George Eliot does not regard the novel as a vehicle for entertainment alone, but rather as a means of revealing the human condition. Like George Meredith, "she is the embodiment of philosophy in fiction," as Oscar Wilde remarked in 1897. Virginia Wolfe called Eliot's Middlemarch "one of the few English novels for grown-up people." Mary Ann Evans was twelve at the time of the Great Reform Bill (1832), which forms the historical context of Middlemarch.
Mary Ann Evans, born in 1819 at Arbory Park ("Griff") in Astley near Coventry, was the gifted daughter of Robert Evans, the Warwickshire estate agent for the Earl of Lonsdale and the model for such yeoman characters as Adam Bede (which was Charles Dickens's nickname for the novelist from 1859). By his previous marriage Evans had an older daughter and a son. At her mother's death in 1836 Marion was the only woman in the house, at which point she became her father's housekeeper. Politically and socially conservative, Robert Evans advocated outward religious conformity for Marion, who was swept up by Nonconformist thinking, even though he was not particularly religious. Through the influence of her schoolmistress, Marion for a time was an enthusiastic Evangelical who favoured Jean Calvin's Doctrine of the Elect. Marion's maternal aunt was a Wesleyan (Methodist) who communicated her belief in good works, a doctrine of personal salvation that contradicts Calvinism. When her father retired in 1841, her brother Isaac was given the agency, and she and her father moved to a house in Coventry. Here she joined a group of intellectuals such as Charles Bray in their historical study of the Bible. Under their influence and through her own reading, Marion grew skeptical. Conflict with her father arose when she refused to attend regular Anglican Church worship any longer. However, after some argument she gave in. She faithfully tended house for her father until his death in 1849. Now thirty years old, she was considered long past the normal age for marriage. In her father's will she received an annuity of £100 which gave her a certain independence. Her religious skepticism was tempered by her recognition that her father had simply been too old to alter his views. But gradually she developed, despite her outward conformity in the 1840s, a sympathy with any religion that could offer solace for human sorrows.

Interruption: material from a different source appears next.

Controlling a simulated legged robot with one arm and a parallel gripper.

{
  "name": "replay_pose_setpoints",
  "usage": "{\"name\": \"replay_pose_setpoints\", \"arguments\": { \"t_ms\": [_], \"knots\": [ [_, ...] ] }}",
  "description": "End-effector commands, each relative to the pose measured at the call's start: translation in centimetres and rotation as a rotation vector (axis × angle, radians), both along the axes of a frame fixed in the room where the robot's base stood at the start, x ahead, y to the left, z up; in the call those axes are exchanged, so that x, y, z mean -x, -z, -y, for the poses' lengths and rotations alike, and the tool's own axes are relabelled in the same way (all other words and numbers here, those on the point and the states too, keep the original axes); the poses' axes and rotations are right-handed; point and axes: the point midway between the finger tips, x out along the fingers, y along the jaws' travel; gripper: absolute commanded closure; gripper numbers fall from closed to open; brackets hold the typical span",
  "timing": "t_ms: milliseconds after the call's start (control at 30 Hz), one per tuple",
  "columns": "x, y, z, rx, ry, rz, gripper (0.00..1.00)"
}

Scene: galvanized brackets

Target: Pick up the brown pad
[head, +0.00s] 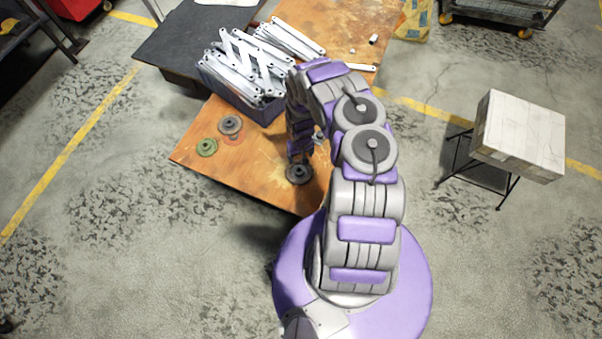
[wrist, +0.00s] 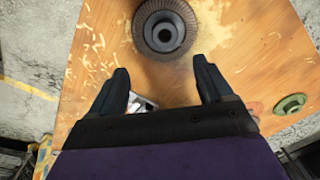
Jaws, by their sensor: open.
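A round, dark brownish-grey pad (wrist: 150,40) with a ribbed rim and a centre hub lies on the orange-brown worktop in the wrist view. It appears to be the dark disc (head: 299,175) near the worktop's front corner in the head view. My gripper (wrist: 160,75) is open, its two dark fingers spread apart and pointing towards the pad. The pad is beyond the fingertips, not between them. In the head view my arm hides most of the gripper. The height of the fingers above the worktop is hard to tell.
A green disc (head: 206,147) and a grey disc (head: 230,124) lie to the left on the worktop (head: 250,160). A blue-grey bin (head: 265,113) of galvanized brackets stands behind. A small silver piece (wrist: 142,103) shows partly behind my gripper. A pale block on a stand (head: 522,135) is at right.

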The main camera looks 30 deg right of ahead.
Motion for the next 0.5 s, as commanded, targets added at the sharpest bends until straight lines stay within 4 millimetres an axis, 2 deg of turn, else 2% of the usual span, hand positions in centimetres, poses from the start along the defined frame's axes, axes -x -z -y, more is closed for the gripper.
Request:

In 1850, she travelled on the Continent for the first time, in company with the Brays; upon her return to England, she began writing for the prestigious Westminster Review, for which she became assistant editor in 1851. Now a member of a London literary circle that included Herbert Spencer and George Henry Lewes, she translated Feuerbach's Essence of Christianity from German (1854)--the only book to bear her real name. About this time, she entered into a common-law relationship with her editor, Henry Lewes, whose wife had abandoned him and their three children for an extra-marital affair.

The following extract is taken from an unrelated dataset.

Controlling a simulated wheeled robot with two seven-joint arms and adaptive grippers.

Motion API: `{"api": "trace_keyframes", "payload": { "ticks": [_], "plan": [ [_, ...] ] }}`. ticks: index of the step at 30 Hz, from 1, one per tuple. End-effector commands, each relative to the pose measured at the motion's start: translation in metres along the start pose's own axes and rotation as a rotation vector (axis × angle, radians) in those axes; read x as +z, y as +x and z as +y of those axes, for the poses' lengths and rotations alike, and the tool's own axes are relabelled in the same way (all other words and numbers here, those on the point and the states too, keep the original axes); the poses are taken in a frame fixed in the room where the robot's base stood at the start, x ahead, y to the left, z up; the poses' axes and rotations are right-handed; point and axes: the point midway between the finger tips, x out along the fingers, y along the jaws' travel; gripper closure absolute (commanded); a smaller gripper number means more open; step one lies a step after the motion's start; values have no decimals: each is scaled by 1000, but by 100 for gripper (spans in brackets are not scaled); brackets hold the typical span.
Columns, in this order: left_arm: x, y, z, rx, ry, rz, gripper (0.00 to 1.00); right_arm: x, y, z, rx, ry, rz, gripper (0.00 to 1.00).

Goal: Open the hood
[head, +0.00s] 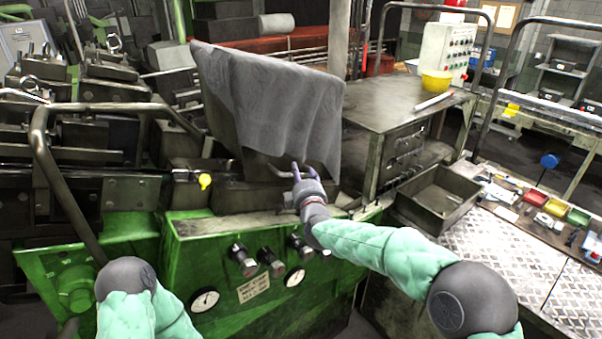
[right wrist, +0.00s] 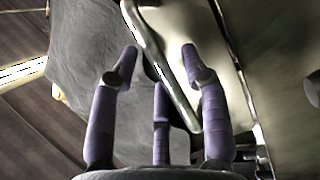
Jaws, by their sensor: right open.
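The hood (head: 254,166) is a dark metal cover on the green machine, largely hidden under a grey cloth (head: 270,90). Its bar handle (head: 284,173) sticks out low at the front right. My right gripper (head: 300,172) is at this handle, with its purple fingers spread. In the right wrist view the handle (right wrist: 170,75) runs slantwise between the open fingers (right wrist: 160,54). Whether a finger touches it I cannot tell. The cloth (right wrist: 95,60) hangs left of the handle there. Of my left arm only a part shows; its gripper is out of view.
The green front panel (head: 240,250) carries gauges and knobs below the hood. A bent rail (head: 48,165) and dark machine parts fill the left.

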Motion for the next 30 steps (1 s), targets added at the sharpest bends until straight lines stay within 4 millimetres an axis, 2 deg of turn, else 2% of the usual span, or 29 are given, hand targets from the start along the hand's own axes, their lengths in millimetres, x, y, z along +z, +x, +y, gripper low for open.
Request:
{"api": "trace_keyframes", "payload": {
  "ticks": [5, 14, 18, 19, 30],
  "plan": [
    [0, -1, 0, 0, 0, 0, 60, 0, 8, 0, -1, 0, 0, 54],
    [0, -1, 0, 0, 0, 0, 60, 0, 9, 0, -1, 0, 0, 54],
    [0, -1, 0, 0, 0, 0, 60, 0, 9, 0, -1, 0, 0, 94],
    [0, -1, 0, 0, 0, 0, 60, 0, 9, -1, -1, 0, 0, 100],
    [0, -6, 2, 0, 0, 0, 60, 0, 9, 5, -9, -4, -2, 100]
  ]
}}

Left: George Henry Lewes — a photograph by Elliott & Fry and engraved by Swan Electric Engraving Co. Right: George Eliot (Mary Ann Evans) — an etching by Stephen Alonzo Schoff (1818-1904) inscribed “ Regents Park, Dec. 19, 1879. To Mrs. (Anthony) Trollope.” From the Berg Collection, New York Public Library (image id nos. 483034 and 483502). [Click on images to enlarge them.]
Mary Ann's rejection by her friends and family over her common-law marriage with Lewes is reflected in The Mill on the Floss (1860). Lewes deeply sympathized with Mary Ann's personal, intellectual, and artistic struggles. It was he who first encouraged her to write fiction: Scenes from Clerical Life, serialized in Blackwood's Magazine (1857). He provided her with material, and edited her work. He was a 'Positivist' — a follower of the philosophy of August Comte, who had postulated that there had been three hierarchical ages (animistic, metaphysical, and positivistic = truth from examination of facts). That a new author of great power had emerged was confirmed by the enormously popular Adam Bede (1859).
Her perceptive and pointed criticisms of Austen and Dickens are close to modern attitudes. And yet her literary intentions included appreciation of goodness, perception of reality, and precision of expression (both for herself and her reader). She admired the simple, homely style of the early Flemish painters such as Breughel, a taste which is reflected in such 'Dutch' interior scenes as the harvest supper in Adam Bede, Chapter 17, in which she extols the works of the seventeenth-century Dutch masters. She attacked literary conventions in character delineation and typing, stereotypical plotting, and use of setting as mere backdrop. Adam Bede demonstrates Eliot's belief that art should be modeled on life, not on other works of art. Her theme is that happiness is the reward life gives for tolerance, compassion, and understanding (as it is for Dinah Morris and Adam), and that over-riding ambition, thoughtlessness about the welfare of others, and greed \cannot bring such happiness. Through her plots and characters Eliot preaches that working only for self-gratification- is dangerous to one's spirit because it precludes learning from experience and developing one's character. In her stories she studies the impact of environment, including the social environment, on the individual; consequently, she strives to render her settings more realistic and believable through telling details and dialect.